A closer look at Taylor's upcoming fall plays

By Rylie Harrison | Echo

A new semester means new stories to be told by the Taylor Theatre Department. This season promises an intriguing blend of timeless classics and modern issues.

The first production of the season will be “Clybourne Park” by Bruce Norris, a modern look at race relations.

For this play, director Tracy Manning set up a collaboration with the Office of Intercultural Programs, headed by Felicia Case.

“I am not the expert on campus about race relations and these issues,” Manning said. “Because (of that) I didn’t want to travel this road alone . . . I need her (Case’s) perspective. I need her thoughtfulness. I need the way she approaches the subject with students.”

Manning and Case began working with members of other departments early in the summer. Currently, the cast is two weeks into production.

Felicia’s main role includes helping the actors process what they’re feeling both in rehearsals and in private conversations.

Case praised the script and its themes. She said, “It’s not about just one thing. It really is broader than that.  It … is a great play because it does not make the issue so black and white. You get to see the lives of people and the way they really are. Nobody’s life is one dimensional; they’re complicated.”

Manning responded in a similar way, stating, “I think the play invites us to see ourselves and other people in the complicated way we are made.”

With this play, both Case and Manning hope to inspire conversations on race and diversity within the Taylor community.

Case’s biggest hope is that people will just talk about it. “Go see it and then talk. Because when people start talking to each other, that’s when things can happen,” Case said.

To help start such conversations, talk-backs will be held after every performance.

“Really, my only desire is that there’s some space created where people can have . . . conversations and can see themselves in a fresh light, in a new way,” Manning said.

“Clybourne Park” will be performed Sept. 29-Oct. 1.

Yet that is not the only production audiences can look forward to. On Nov. 10-19, the Taylor theater will be putting on the classic romance “Cyrano de Bergerac” by Edmond Rostand.

“Cyrano” director Terrance Volden currently serves as the technical director within the theater.

“It’s kind of a learning experience for me; a resume builder. But also a lot of the skills needed to pull off the show . . . are in my wheelhouse,” Volden said.

This classic tale focuses on the immensely talented poet Cyrano de Bergerac, who is cursed with a hideously large nose. Cyrano falls in love with the beautiful Roxane, yet he is fearful that she will not accept him because of his appearance. The ensuing story delivers romance, adventure and comedy.

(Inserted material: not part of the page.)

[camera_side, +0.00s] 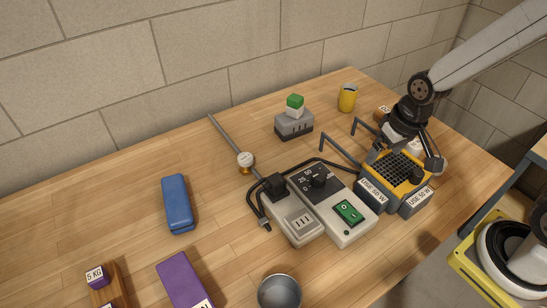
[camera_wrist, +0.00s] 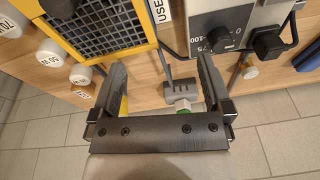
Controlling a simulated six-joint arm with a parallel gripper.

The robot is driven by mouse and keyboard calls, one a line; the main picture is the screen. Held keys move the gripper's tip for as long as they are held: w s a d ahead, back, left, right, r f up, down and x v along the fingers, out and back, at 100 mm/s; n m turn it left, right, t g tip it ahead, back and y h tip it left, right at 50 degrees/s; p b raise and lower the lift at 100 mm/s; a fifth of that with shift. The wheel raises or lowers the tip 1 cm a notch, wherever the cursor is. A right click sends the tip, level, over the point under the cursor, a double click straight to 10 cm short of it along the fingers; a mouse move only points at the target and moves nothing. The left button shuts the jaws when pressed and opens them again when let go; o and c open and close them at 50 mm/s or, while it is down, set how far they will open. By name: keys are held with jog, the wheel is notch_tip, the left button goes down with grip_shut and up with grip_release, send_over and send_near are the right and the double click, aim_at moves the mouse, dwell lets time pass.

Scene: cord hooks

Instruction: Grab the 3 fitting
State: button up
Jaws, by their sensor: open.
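No fitting with a readable 3 shows in either view. In the wrist view, white round-ended pieces stand beside the yellow-framed grid unit: one (camera_wrist: 50,52) has an upside-down label that seems to read 50 W, and a smaller one (camera_wrist: 80,75) is near my left finger. A white label (camera_wrist: 84,95) beside it is too small to read. In the side view, my arm hides most of these pieces. My gripper (camera_wrist: 161,75) is open, with nothing between its fingers. It also shows in the side view (camera_side: 432,163), above the back right of the grid unit (camera_side: 398,166).
The grid unit carries USE 50 W labels and two grey upright hooks. Left of it stand a control box (camera_side: 338,207) with a green switch and a corded socket block (camera_side: 298,222). Behind are a grey block (camera_side: 293,125) with a green-topped piece and a yellow cup (camera_side: 347,98).

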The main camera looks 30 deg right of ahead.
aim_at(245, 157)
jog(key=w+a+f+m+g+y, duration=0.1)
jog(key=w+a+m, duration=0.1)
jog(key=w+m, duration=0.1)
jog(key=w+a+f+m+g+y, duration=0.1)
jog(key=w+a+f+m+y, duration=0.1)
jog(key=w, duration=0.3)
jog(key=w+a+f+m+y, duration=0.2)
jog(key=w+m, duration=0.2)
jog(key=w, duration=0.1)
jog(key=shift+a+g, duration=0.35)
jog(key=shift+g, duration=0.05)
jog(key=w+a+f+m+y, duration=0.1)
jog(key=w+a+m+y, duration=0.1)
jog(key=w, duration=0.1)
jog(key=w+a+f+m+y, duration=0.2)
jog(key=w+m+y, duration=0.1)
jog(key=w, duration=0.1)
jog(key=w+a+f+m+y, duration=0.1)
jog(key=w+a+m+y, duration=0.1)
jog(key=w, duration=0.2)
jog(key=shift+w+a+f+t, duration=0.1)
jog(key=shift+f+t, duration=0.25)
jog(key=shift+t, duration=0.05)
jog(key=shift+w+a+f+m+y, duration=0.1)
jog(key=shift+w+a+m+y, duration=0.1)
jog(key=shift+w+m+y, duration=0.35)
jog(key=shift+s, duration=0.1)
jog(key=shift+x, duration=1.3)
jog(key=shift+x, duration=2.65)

“Definitely the biggest theme of Cyrano is the fact that beauty — inner beauty — is often more important than outer beauty,” said Volden.

Volden goes on to say, “The playwright who wrote it, what he wanted people to walk away with was not only the inner beauty thing, but seeing that a journey towards an ideal is sometimes more important and more life changing than reaching that ideal.”

To accompany its timeless themes, “Cyrano” also delivers plenty of laughs and adventure.

“I think comedy helps us to step away from the super serious and dramatic side of life,” Volden said. “When you have a comedy that kind of deals with deeper meanings, making it lighter kind of helps the audience to digest those ideas.”

Currently, the production is still in the conceptual stage, with auditions having taken place this last week.

Two such different productions invite a broad spectrum of experiences for audiences. Don’t miss these opportunities!